> [Work instructions]: All of the material below is to be repeated exactly.

> [Input records]:
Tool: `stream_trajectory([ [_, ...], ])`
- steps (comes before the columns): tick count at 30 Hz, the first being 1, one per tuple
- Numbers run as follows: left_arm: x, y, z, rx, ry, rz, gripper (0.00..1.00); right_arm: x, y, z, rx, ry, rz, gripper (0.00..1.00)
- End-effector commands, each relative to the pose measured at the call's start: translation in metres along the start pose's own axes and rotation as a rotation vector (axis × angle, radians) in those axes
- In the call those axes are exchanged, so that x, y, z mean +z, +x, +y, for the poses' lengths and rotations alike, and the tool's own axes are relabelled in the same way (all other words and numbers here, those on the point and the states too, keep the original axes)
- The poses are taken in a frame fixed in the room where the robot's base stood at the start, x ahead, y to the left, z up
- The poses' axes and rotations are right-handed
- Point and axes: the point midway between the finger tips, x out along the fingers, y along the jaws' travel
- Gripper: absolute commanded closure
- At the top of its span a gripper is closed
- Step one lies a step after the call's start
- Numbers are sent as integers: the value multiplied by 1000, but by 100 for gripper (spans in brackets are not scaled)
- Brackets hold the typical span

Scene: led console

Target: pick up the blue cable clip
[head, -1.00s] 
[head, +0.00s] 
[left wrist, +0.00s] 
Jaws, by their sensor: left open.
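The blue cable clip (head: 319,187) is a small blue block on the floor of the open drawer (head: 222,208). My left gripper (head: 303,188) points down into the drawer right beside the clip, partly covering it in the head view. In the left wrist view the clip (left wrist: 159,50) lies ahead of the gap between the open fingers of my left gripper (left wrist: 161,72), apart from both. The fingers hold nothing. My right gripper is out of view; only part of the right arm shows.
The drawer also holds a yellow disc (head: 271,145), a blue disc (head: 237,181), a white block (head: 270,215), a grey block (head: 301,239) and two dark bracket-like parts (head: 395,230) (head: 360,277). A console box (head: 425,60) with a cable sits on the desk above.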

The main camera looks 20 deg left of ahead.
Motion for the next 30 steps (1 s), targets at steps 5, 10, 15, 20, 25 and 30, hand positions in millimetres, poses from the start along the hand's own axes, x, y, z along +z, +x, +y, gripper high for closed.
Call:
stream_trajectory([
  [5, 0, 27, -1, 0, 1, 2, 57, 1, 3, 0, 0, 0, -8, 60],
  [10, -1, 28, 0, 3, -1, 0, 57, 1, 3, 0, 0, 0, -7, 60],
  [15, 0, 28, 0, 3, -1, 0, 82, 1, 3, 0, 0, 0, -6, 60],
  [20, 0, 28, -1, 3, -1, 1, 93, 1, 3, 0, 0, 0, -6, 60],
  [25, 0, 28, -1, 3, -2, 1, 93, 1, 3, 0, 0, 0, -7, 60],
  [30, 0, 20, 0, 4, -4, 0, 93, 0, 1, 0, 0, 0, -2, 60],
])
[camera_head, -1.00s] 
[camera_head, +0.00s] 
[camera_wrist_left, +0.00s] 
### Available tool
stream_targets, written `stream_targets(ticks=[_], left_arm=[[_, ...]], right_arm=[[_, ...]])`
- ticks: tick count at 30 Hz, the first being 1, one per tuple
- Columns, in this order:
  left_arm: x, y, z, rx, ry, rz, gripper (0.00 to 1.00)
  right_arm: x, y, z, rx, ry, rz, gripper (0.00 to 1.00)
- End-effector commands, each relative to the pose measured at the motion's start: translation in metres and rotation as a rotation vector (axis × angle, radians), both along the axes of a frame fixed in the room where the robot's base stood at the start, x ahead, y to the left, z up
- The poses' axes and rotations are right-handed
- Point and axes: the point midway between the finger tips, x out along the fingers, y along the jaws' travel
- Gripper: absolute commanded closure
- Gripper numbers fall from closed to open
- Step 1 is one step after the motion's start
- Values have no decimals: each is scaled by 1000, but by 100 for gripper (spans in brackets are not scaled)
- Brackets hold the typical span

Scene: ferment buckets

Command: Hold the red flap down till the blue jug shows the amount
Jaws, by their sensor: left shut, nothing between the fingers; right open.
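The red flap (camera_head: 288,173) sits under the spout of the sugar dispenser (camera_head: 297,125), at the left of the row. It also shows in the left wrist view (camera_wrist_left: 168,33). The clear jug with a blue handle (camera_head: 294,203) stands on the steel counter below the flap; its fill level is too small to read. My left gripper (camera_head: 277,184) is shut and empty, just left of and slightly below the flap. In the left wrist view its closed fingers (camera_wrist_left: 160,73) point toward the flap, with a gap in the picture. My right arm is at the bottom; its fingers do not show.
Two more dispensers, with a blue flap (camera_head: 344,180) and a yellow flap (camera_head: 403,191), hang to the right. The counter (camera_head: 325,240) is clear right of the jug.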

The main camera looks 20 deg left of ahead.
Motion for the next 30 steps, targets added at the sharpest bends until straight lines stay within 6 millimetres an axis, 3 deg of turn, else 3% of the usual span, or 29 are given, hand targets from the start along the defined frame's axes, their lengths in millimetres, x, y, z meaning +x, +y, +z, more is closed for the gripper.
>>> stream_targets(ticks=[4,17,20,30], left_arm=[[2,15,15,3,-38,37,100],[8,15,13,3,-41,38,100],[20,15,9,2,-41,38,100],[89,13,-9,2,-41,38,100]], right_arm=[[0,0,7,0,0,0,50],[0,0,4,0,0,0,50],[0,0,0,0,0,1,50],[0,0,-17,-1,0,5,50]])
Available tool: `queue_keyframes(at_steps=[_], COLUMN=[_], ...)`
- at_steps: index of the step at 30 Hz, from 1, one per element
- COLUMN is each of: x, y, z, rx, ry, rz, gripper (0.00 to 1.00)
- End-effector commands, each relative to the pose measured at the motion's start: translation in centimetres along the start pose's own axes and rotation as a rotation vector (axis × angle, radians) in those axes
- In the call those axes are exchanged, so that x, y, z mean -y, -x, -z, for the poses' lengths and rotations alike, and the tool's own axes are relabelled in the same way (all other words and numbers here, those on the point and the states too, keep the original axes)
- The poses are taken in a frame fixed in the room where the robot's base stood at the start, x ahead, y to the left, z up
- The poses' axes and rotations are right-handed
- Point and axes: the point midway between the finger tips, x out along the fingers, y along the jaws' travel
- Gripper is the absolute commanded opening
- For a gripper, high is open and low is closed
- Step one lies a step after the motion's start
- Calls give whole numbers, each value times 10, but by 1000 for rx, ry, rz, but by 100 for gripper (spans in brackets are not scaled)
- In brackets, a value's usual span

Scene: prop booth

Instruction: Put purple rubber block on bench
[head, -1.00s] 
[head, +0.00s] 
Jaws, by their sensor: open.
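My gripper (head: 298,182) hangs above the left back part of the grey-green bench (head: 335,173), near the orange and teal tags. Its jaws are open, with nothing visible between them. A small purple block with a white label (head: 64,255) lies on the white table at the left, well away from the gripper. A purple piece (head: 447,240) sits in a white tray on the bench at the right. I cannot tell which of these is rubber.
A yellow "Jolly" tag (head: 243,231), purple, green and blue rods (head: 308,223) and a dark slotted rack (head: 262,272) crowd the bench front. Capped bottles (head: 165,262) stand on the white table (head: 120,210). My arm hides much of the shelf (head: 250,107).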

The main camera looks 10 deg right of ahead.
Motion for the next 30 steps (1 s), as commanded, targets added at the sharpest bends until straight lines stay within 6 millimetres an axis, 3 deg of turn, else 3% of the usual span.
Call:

> [Response to the task]:
Tool: `stream_trajectory([ [_, ...], ])`
- steps (comes before the columns): tick count at 30 Hz, the first being 1, one per tuple
- Numbers run as follows: left_arm: x, y, z, rx, ry, rz, gripper (0.00..1.00); right_arm: x, y, z, rx, ry, rz, gripper (0.00..1.00)
- End-effector commands, each relative to the pose measured at the call's start: translation in metres along the start pose's own axes and rotation as a rotation vector (axis × angle, radians) in those axes
- In the call those axes are exchanged, so that x, y, z mean +z, +x, +y, for the poses' lengths and rotations alike, and the tool's own axes are relabelled in the same way (all other words and numbers here, those on the point and the states too, keep the original axes)
- The poses are taken in a frame fixed in the room where the robot's base stood at the start, x ahead, y to the left, z up
- The poses' axes and rotations are right-handed
- Point and axes: the point midway between the finger tips, x out along the fingers, y along the jaws' travel
- Gripper: absolute commanded closure
- At the top of its span a gripper is closed
- Step one lies a step after the call's start
- Numbers are sent as integers: the value multiplied by 1000, but by 100 for gripper (spans in brackets are not scaled)
- Brackets hold the typical span

Scene: led console

Target: pick up the blue cable clip
[head, -1.00s] 
[head, +0.00s] 
[left wrist, +0.00s] 
Jaws, by their sensor: left open.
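The blue cable clip (head: 319,187) is a small blue block on the floor of the open drawer (head: 222,208). My left gripper (head: 303,188) points down into the drawer right beside the clip, partly covering it in the head view. In the left wrist view the clip (left wrist: 159,50) lies ahead of the gap between the open fingers of my left gripper (left wrist: 161,72), apart from both. The fingers hold nothing. My right gripper is out of view; only part of the right arm shows.
The drawer also holds a yellow disc (head: 271,145), a blue disc (head: 237,181), a white block (head: 270,215), a grey block (head: 301,239) and two dark bracket-like parts (head: 395,230) (head: 360,277). A console box (head: 425,60) with a cable sits on the desk above.

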The main camera looks 20 deg left of ahead.
Motion for the next 30 steps (1 s), targets at steps 5, 10, 15, 20, 25 and 30, hand positions in millimetres, poses from the start along the hand's own axes, x, y, z along +z, +x, +y, gripper high for closed.
Call:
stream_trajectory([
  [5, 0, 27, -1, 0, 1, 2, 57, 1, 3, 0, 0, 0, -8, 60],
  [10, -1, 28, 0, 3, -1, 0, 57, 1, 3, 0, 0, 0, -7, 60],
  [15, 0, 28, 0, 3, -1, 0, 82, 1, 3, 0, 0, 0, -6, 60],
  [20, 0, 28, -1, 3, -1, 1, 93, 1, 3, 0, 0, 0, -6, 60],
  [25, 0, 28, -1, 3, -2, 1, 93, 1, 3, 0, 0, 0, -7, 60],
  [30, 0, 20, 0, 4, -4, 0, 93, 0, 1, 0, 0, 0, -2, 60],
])
[camera_head, -1.00s] 
[camera_head, +0.00s] 
[camera_wrist_left, +0.00s] 
### Available tool
stream_targets, written `stream_targets(ticks=[_], left_arm=[[_, ...]], right_arm=[[_, ...]])`
- ticks: tick count at 30 Hz, the first being 1, one per tuple
- Columns, in this order:
  left_arm: x, y, z, rx, ry, rz, gripper (0.00 to 1.00)
  right_arm: x, y, z, rx, ry, rz, gripper (0.00 to 1.00)
- End-effector commands, each relative to the pose measured at the motion's start: translation in metres and rotation as a rotation vector (axis × angle, radians), both along the axes of a frame fixed in the room where the robot's base stood at the start, x ahead, y to the left, z up
- The poses' axes and rotations are right-handed
- Point and axes: the point midway between the finger tips, x out along the fingers, y along the jaws' travel
- Gripper: absolute commanded closure
- Gripper numbers fall from closed to open
- Step 1 is one step after the motion's start
- Values have no decimals: each is scaled by 1000, but by 100 for gripper (spans in brackets are not scaled)
- Brackets hold the typical span

Scene: ferment buckets

Command: Hold the red flap down till the blue jug shows the amount
Jaws, by their sensor: left shut, nothing between the fingers; right open.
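The red flap (camera_head: 288,173) sits under the spout of the sugar dispenser (camera_head: 297,125), at the left of the row. It also shows in the left wrist view (camera_wrist_left: 168,33). The clear jug with a blue handle (camera_head: 294,203) stands on the steel counter below the flap; its fill level is too small to read. My left gripper (camera_head: 277,184) is shut and empty, just left of and slightly below the flap. In the left wrist view its closed fingers (camera_wrist_left: 160,73) point toward the flap, with a gap in the picture. My right arm is at the bottom; its fingers do not show.
Two more dispensers, with a blue flap (camera_head: 344,180) and a yellow flap (camera_head: 403,191), hang to the right. The counter (camera_head: 325,240) is clear right of the jug.

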The main camera looks 20 deg left of ahead.
Motion for the next 30 steps, targets added at the sharpest bends until straight lines stay within 6 millimetres an axis, 3 deg of turn, else 3% of the usual span, or 29 are given, hand targets from the start along the defined frame's axes, their lengths in millimetres, x, y, z meaning +x, +y, +z, more is closed for the gripper.
>>> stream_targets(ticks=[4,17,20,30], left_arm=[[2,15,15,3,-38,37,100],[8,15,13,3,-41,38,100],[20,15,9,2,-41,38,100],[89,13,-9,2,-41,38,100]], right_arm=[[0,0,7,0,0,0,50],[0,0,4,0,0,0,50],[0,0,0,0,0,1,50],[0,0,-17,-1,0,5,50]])
Available tool: `queue_keyframes(at_steps=[_], COLUMN=[_], ...)`
- at_steps: index of the step at 30 Hz, from 1, one per element
- COLUMN is each of: x, y, z, rx, ry, rz, gripper (0.00 to 1.00)
- End-effector commands, each relative to the pose measured at the motion's start: translation in centimetres along the start pose's own axes and rotation as a rotation vector (axis × angle, radians) in those axes
- In the call those axes are exchanged, so that x, y, z mean -y, -x, -z, for the poses' lengths and rotations alike, and the tool's own axes are relabelled in the same way (all other words and numbers here, those on the point and the states too, keep the original axes)
- The poses are taken in a frame fixed in the room where the robot's base stood at the start, x ahead, y to the left, z up
- The poses' axes and rotations are right-handed
- Point and axes: the point midway between the finger tips, x out along the fingers, y along the jaws' travel
- Gripper is the absolute commanded opening
- For a gripper, high is open and low is closed
- Step one lies a step after the motion's start
- Calls give whole numbers, each value times 10, but by 1000 for rx, ry, rz, but by 100 for gripper (spans in brackets are not scaled)
- In brackets, a value's usual span

Scene: prop booth

Instruction: Put purple rubber block on bench
[head, -1.00s] 
[head, +0.00s] 
Jaws, by their sensor: open.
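My gripper (head: 298,182) hangs above the left back part of the grey-green bench (head: 335,173), near the orange and teal tags. Its jaws are open, with nothing visible between them. A small purple block with a white label (head: 64,255) lies on the white table at the left, well away from the gripper. A purple piece (head: 447,240) sits in a white tray on the bench at the right. I cannot tell which of these is rubber.
A yellow "Jolly" tag (head: 243,231), purple, green and blue rods (head: 308,223) and a dark slotted rack (head: 262,272) crowd the bench front. Capped bottles (head: 165,262) stand on the white table (head: 120,210). My arm hides much of the shelf (head: 250,107).

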The main camera looks 10 deg right of ahead.
Motion for the next 30 steps (1 s), as commanded, targets added at the sharpest bends until straight lines stay within 6 millimetres an axis, 3 deg of turn, else 3% of the usual span.
Call:

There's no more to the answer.